The Department of State (DOS) has released the December Visa Bulletin and as expected, several categories saw forward movement consistent with the “projections” inherent in the “Dates for filing” chart. The December bulletin also contained some projections for the next several months which indicated that we may see even faster than expected forward movement for the EB3 all other category, EB2 India, and EB3 China categories.
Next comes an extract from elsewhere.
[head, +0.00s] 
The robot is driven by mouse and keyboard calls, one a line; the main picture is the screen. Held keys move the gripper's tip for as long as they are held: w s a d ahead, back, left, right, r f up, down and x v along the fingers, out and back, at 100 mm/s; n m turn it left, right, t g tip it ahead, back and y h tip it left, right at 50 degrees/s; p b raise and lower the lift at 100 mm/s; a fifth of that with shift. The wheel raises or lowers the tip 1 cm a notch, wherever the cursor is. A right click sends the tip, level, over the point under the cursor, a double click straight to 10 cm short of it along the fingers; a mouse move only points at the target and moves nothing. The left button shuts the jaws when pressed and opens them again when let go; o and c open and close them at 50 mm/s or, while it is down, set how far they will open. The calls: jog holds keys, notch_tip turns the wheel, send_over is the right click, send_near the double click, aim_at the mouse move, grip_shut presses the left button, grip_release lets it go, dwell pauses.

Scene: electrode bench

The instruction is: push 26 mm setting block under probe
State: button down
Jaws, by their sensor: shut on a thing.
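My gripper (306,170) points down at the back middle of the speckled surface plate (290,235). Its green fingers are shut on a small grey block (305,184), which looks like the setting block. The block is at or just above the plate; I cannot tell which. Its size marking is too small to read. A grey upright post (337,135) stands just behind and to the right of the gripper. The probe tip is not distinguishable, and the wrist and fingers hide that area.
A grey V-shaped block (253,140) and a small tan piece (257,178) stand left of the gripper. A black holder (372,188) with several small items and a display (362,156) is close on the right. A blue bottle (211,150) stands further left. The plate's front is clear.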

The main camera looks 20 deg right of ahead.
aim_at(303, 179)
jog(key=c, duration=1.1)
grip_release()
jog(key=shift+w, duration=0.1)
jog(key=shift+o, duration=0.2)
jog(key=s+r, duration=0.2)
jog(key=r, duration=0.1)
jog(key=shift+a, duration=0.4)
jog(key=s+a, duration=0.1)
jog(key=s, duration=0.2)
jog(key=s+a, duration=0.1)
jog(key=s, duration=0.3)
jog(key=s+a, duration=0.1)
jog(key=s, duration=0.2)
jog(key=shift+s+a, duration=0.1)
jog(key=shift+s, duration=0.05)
The Board of Alien Labor Certification Appeals (“BALCA”) recently considered whether the Department of Labor (“DOL”) is entitled to a presumption that its audit notification letters are delivered to employers and their agents. In Matter of DGN Technologies, Inc., the employer submitted a labor certification case for the position of “Programmer Analyst.” The case was selected for audit and the DOL asserted that it sent an audit notification letter to the employer’s agent. No response was ever received from the employer or its agent. Consequently, the case was denied. The employer requested reconsideration on the basis that it never received the audit notification letter. The denial was upheld by the Certifying Officer (“CO”) on the basis that the audit notification letter was sent to the address listed by the employer on its Form 9089. The case was forwarded to BALCA. BALCA determined that a lengthy case history established that the CO was “not entitled to a presumption of delivery of mail sent by the National Processing Center in the absence of proof of its internal mailing procedures,” and overturned the denial. While it is critical that employers routinely check their mail for correspondence from government agencies, this case does provide support for the idea that the DOL may not automatically deny a case when the employer failed to respond to a request due to the fact that it never received the request in the mail.
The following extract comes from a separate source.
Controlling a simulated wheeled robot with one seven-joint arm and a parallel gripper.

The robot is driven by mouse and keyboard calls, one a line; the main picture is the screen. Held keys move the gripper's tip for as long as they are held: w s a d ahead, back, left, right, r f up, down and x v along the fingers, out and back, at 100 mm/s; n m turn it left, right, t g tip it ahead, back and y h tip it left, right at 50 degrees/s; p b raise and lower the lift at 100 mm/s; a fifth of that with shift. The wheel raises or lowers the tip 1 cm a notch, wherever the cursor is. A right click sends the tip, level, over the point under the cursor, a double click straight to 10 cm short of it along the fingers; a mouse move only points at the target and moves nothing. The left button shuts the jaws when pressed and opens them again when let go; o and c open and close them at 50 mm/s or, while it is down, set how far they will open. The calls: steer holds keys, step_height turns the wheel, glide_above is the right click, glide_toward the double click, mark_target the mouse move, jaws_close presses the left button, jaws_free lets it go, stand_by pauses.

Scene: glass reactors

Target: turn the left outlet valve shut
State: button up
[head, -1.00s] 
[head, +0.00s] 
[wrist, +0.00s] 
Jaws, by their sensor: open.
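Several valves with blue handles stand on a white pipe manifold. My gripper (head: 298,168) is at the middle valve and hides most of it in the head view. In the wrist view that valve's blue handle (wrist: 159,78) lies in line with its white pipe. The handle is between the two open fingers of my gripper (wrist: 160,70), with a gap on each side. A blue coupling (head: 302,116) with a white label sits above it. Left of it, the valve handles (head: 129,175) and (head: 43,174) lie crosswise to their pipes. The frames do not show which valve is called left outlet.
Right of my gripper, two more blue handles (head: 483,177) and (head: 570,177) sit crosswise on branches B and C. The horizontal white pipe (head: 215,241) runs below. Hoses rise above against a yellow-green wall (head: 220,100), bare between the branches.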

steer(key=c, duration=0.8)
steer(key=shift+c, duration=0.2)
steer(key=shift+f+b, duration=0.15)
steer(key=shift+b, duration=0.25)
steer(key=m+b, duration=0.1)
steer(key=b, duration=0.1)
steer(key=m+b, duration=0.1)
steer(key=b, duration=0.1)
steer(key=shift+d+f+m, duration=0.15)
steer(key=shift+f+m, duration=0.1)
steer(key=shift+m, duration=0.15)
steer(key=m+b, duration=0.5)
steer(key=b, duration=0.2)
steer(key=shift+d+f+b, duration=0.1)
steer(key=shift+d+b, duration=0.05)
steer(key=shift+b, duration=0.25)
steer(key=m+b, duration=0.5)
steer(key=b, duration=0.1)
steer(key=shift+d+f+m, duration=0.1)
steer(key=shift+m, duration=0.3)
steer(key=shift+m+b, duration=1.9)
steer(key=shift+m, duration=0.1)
The Board of Alien Labor Certification Appeals (“BALCA”) recently considered whether candidates that a state workforce agency matched to an open position must be considered applicants for purposes of preparing a recruitment report as part of the PERM process. In Matter of Lakha Enterprises, Inc., the employer submitted a labor certification case for the position of “Cook.” The case was selected for supervised recruitment. The employer submitted documentation that a job order was placed with the Illinois State Workforce Agency (“ISWA”) and that the number of matches was 0 and the number of recruiting outcomes was 20. In preparing the recruitment report, the employer did not list the candidates who were listed by the ISWA as part of the recruiting outcome because these candidates did not affirmatively apply for the job. Rather, these candidates only “inquired about the job posting by viewing it, and did not actually apply for the job.” The Department of Labor denied the case on the basis that these 20 candidates were not listed in the recruitment report. In reviewing the case, BALCA considered the DOL’s FAQ’s which state that an “employer is responsible for considering / contacting those applicants who have affirmatively provided a response as specified by the employer in the job order.” BALCA found that the job order in this case instructed applicants to apply through submitting a resume to the employer. However, none of the 20 candidates submitted a resume. Thus, they did not affirmatively apply for the position. BALCA reversed the denial on the basis that these 20 individuals were not actually candidates for the position because they did not affirmatively apply for it. This case establishes that individuals who are matched to an employer who has submitted a job order as part of the PERM recruitment process will not be considered applicants unless they actually apply for the posted position.
On October 19, 2015, the Department of Homeland Security published a proposed regulation that is a direct response to a federal judge’s order striking down the existing STEM OPT program because of a lack of compliance with the Administrative Procedures Act. The proposed rule would make several changes to the F-1 STEM OPT program and includes formal rulemaking for the so-called “cap-gap” rule. Public comments to the proposed rule are due by Nov 18, 2015. Below is a listing of what we consider to be the highlights of the proposed rule.
1. The STEM OPT program would be extended to 24 months. Individuals who received a degree in certain science, technology, engineering and math fields could receive an additional 24 months of optional practical training beyond the 12 months provided to most F-1 graduates.
2. Employers must participate in E-Verify in order to hire STEM OPT graduates.
3. Employers must create a formal mentoring and training plans for STEM OPT employees.
4. Employers must also have a process in place for evaluating the STEM OPT employee.
5. Employers must demonstrate that US workers are being protected by demonstrating that the employer has the resources to provide mentoring and training and the employer will not lay off US workers as a result of hiring a STEM OPT worker.
6. Employers will be subject to site visits by the DHS to insure compliance with the mentoring and training program rules.
7. The proposed rule defines which STEM categories qualify based on the Department of Education’s CIP taxonomy and includes groups containing mathematics, natural sciences, engineering/engineering technologies and computer/information systems. Health and social sciences are not included. The DHS will publish a list of accepted STEM fields in the Federal Register.
I normally do not post about subjects such as detention, removal, deportation, etc because the readers of this blog are generally professional workers on H or L visas and those subjects though very important, are not relevant. However, I read with interest an article posted on law360.com which told of various advocacy groups who were complaining that a Federal Judge had issued a clear directive and the DHS had simply ignored the order and proceeded to act without a change in practice. Unfortunately, that is the reality that US corporations and legal foreign workers face every day from the USCIS. Laws are clearly written, regulations are promulgated, and HQ directives are issued and the examiners who control the decisions, turn a blind eye and simply ignore the law, knowing full well that there is no practical remedy for business and workers to pursue. The L-1 business community recently was excited when a new policy memorandum was released but, to date, the application of that policy has been ignored. The same old decisions and reasoning is being applied. We have also seen it with respect to amended petitions, extensions, ability to pay, Neufeld memo, and we can go on and on. When an entire agency knows it will not be held accountable, it simply does what it wants.